João Leal Amado

Professor da Faculdade de Direito da Universidade de Coimbra.


Consulte a sua obra neste link.


Teresa Coelho Moreira

Professora da Escola de Direito da Universidade do Minho.


Consulte a sua obra neste link.


            Continua animada a discussão jurisprudencial em torno da qualificação jurídica do vínculo contratual que une uma plataforma digital aos seus estafetas. Muito recentemente, a Relação de Lisboa proferiu mais um acórdão sobre a questão – Acórdão de 12-02-2025, cujo relator foi o Desembargador Alves Duarte –, no qual acabou por concluir pela inexistência de qualquer contrato de trabalho entre uma determinada plataforma digital e um dos seus estafetas. Lê-se no sumário deste aresto:

 «I. Tendo a relação jurídica havida entre as partes tido início em 11 de Abril de 2022, relevam, para a sua qualificação jurídica, os artigos 11.º e 12.º do Código do Trabalho, e não a presunção ora consagrada no art. 12.º-A do Código do Trabalho, apenas entrada em vigor em 1 de Maio de 2023 por via das alterações ali introduzidas pela Lei n.º 13/2023, de 3 de Abril.

II. Ainda que o autor logre demonstrar, como lhe compete à luz do art. 342.º, n.º 1, do Código Civil, a existência de dois ou mais factos indiciários da presunção de laboralidade na relação controvertida, sempre estes deverão ser sopesados globalmente com os demais provados e relevantes para a caracterização da natureza da relação jurídica estabelecida pelas partes para, desse modo, se concluir se se configura a mesma como de trabalho ou de prestação de serviços.

III. A plataforma tecnológica, sendo essencial na triangulação da prestação de serviços, visto ser através dela que os comerciantes e seus clientes contactam entre si e com o estafeta que encaminha para aqueles os produtos por eles vendidos, sendo também através dela que os comerciantes, a ré e o estafeta comunicam entre si, não é o único instrumento necessário para viabilizar a atividade de entregas, pois que sem os demais a mesma também não poderia ser realizada.

IV. O poder de direção tem por significado a possibilidade de dirigir, comandar e ordenar como e quando o trabalhador executa as suas tarefas, sob pena de, assim não sendo, aquele poder perder o seu sentido mais básico.

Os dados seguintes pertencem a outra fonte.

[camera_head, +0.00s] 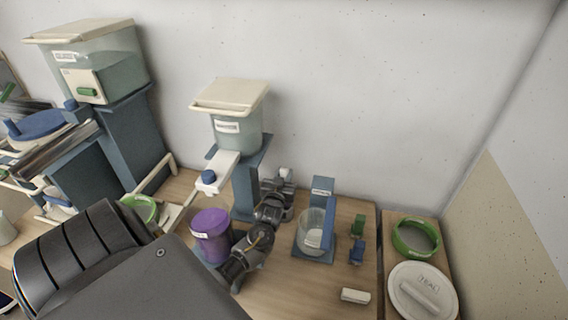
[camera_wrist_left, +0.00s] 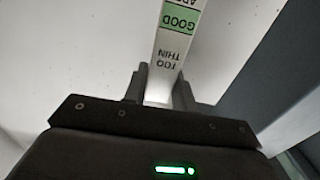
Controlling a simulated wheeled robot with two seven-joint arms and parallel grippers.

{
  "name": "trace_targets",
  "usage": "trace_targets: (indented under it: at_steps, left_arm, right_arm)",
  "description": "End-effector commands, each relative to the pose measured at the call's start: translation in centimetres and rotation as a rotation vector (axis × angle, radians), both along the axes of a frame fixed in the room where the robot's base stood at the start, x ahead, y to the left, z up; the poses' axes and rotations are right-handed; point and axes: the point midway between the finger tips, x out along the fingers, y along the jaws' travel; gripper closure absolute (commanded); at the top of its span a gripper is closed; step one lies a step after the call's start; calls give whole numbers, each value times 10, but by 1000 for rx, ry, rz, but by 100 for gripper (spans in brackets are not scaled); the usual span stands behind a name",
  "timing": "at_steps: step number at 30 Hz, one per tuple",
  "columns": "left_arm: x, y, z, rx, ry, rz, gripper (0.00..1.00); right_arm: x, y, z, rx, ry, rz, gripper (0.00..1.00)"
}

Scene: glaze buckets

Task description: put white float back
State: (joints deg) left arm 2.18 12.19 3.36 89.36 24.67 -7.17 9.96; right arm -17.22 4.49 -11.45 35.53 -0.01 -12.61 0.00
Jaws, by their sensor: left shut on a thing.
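My left gripper (camera_head: 287,182) is reached out to the back of the bench, beside the blue stand under the smaller bucket. In the left wrist view its two fingers (camera_wrist_left: 160,88) are shut on a white strip, which I take to be the white float (camera_wrist_left: 178,48). The strip carries a green band marked GOOD and the words TOO THIN, upside down in that view. Its top runs out of the picture. In the head view only a small white bit shows at the gripper's tip. My right gripper is not in view.
A clear jar (camera_head: 311,242) with a blue holder (camera_head: 322,187) stands right of my arm. A purple pot (camera_head: 211,238) stands left of it. The smaller lidded bucket (camera_head: 236,132) is above on its stand (camera_head: 246,190). Green and blue small blocks, a green ring (camera_head: 397,240) and a white lid (camera_head: 405,307) lie right.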

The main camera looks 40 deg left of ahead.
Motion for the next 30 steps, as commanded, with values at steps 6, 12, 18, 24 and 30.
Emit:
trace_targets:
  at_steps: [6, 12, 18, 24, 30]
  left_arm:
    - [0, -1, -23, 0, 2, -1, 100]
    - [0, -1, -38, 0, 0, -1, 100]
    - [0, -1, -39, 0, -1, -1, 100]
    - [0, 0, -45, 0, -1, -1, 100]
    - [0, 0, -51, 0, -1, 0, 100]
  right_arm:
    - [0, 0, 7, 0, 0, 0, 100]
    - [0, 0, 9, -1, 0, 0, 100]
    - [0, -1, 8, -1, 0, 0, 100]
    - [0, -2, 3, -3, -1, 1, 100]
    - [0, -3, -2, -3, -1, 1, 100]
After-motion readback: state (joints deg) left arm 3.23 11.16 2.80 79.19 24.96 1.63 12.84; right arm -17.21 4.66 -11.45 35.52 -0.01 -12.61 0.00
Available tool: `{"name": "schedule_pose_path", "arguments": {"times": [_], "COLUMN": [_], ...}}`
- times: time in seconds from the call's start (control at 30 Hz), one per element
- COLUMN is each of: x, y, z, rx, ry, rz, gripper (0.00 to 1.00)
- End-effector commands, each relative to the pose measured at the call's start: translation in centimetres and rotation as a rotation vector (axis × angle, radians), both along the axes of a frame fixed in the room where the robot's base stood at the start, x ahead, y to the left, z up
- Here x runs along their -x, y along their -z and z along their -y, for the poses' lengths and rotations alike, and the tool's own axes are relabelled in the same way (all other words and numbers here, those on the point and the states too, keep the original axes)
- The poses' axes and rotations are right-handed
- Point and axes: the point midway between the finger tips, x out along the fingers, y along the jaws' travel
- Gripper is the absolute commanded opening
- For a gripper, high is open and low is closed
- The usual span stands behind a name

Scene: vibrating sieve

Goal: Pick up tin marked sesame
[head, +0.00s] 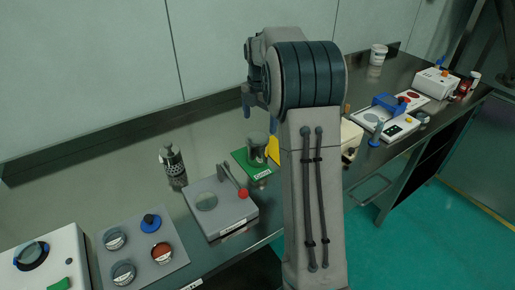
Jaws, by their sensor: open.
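No label reading sesame can be made out, so I cannot tell which tin is meant. A grey plate (176,260) at lower left holds small round tins: a grey-topped one (115,239), another grey-topped one (122,273) and a reddish-brown-filled one (161,252). A blue round piece with a black knob (151,222) sits at its back right. My gripper (260,108) shows only in part beside my raised arm, above the bench. It is open and well away from the plate. Much of it is hidden by my arm.
A grey device with a red-knobbed lever (222,212) stands right of the plate. Behind are a perforated metal canister (173,162) and a clear jar (258,147) on a green mat (240,157). A white machine (60,245) stands at far left. My arm hides the bench's middle.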

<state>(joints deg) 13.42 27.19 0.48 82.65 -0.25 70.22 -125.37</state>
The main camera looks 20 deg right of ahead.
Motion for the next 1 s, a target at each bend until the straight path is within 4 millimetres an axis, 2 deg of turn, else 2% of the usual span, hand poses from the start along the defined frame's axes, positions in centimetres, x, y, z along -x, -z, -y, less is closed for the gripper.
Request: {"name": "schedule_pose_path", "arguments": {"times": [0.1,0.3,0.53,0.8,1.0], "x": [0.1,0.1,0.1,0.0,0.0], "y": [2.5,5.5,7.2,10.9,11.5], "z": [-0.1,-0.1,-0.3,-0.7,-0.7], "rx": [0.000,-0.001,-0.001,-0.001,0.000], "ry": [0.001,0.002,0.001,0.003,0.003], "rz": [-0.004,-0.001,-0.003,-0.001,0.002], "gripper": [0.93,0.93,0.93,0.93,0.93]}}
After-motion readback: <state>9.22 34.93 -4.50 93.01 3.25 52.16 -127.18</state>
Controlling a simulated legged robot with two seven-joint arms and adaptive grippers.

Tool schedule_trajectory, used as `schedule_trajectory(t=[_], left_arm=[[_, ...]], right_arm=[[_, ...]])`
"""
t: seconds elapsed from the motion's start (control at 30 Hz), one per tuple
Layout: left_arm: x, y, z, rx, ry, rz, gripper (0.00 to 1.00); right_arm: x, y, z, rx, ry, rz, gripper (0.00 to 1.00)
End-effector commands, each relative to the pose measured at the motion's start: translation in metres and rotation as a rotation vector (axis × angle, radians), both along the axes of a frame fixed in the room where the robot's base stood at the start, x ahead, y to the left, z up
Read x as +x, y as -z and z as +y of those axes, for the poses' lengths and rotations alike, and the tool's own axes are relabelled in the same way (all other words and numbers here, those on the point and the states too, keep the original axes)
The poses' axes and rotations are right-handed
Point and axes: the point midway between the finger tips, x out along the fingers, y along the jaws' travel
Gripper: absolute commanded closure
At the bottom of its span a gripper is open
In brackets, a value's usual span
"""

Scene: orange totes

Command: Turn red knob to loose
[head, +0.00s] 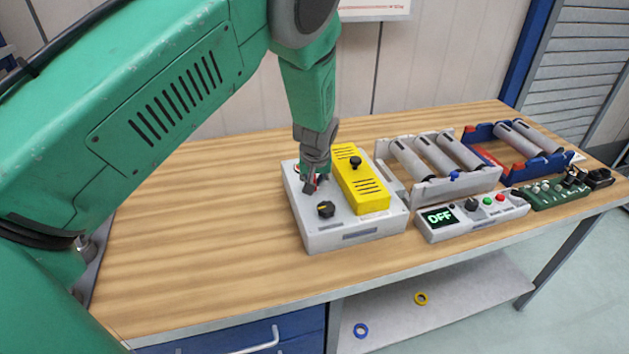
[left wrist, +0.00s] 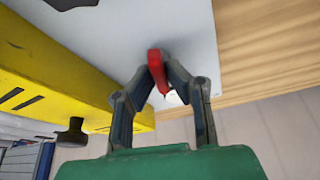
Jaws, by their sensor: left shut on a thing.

V. Estando provado que o estafeta decidia livremente o local onde prestava a sua atividade, podia escolher os serviços que prestava, era livre para escolher os dias e horas em que pretendia ligar-se e o horário em que o fazia, podia escolher o itinerário que ia utilizar para realizar as entregas, podia selecionar e alterar um ‘multiplicador’, uma vez por dia, para valores iguais ou superiores a 1.0, podia subcontratar noutro prestador de serviços de entrega e, por fim, podia, sem qualquer controlo da empregadora, prestar a mesma atividade para plataformas concorrentes e até mesmo prestar outras atividades, a racionalidade impõe concluir que tudo isto colide com o poder de direção referido em IV., a par, também, da colisão com a natureza intuitu personaecaracterística do contrato de trabalho».

*

           Este acórdão mostra-se particularmente interessante porque assenta numa conceção bastante tradicional – e, quiçá, demasiado estreita – daquilo em que consiste a subordinação jurídica, elemento decisivo, como se sabe, para efeitos de se aferir da existência ou não de um contrato de trabalho. O aresto sublinha a centralidade do poder de direção patronal, o qual, como se lê no ponto IV do sumário, «tem por significado a possibilidade de dirigir, comandar e ordenar como e quando o trabalhador executa as suas tarefas, sob pena de, assim não sendo, aquele poder perder o seu sentido mais básico». De resto, o texto do Acórdão é particularmente impressivo a este propósito, nele se lendo, em ordem a afastar a ideia de que poderia existir, no caso, uma relação de dependência entre o estafeta e a plataforma digital, e após se enunciarem os traços apontados no supracitado ponto V do sumário: «Repare-se até no contraponto de tudo isto com os mais significativos deveres laborais instituídos no art.º 128.º do Código do Trabalho: era inexistente o dever de comparecer ao serviço com assiduidade e pontualidade (pelo contrário, desde logo era livre de se ligar ou não à plataforma e, na afirmativa, quando quisesse); de o realizar com zelo e diligência (podia escolher os serviços a realizar e os itinerários a observar); não cumpria ordens e instruções do empregador respeitantes a execução ou disciplina do trabalho (antes podia escolher fazer, quando e como); nem estava adstrito a guardar lealdade ao empregador, nomeadamente não negociando por conta própria ou alheia em concorrência com ele (pelo contrário, podia livremente prestar o mesmo tipo de serviço a outras plataformas ou até mesmo prestar outras atividades)».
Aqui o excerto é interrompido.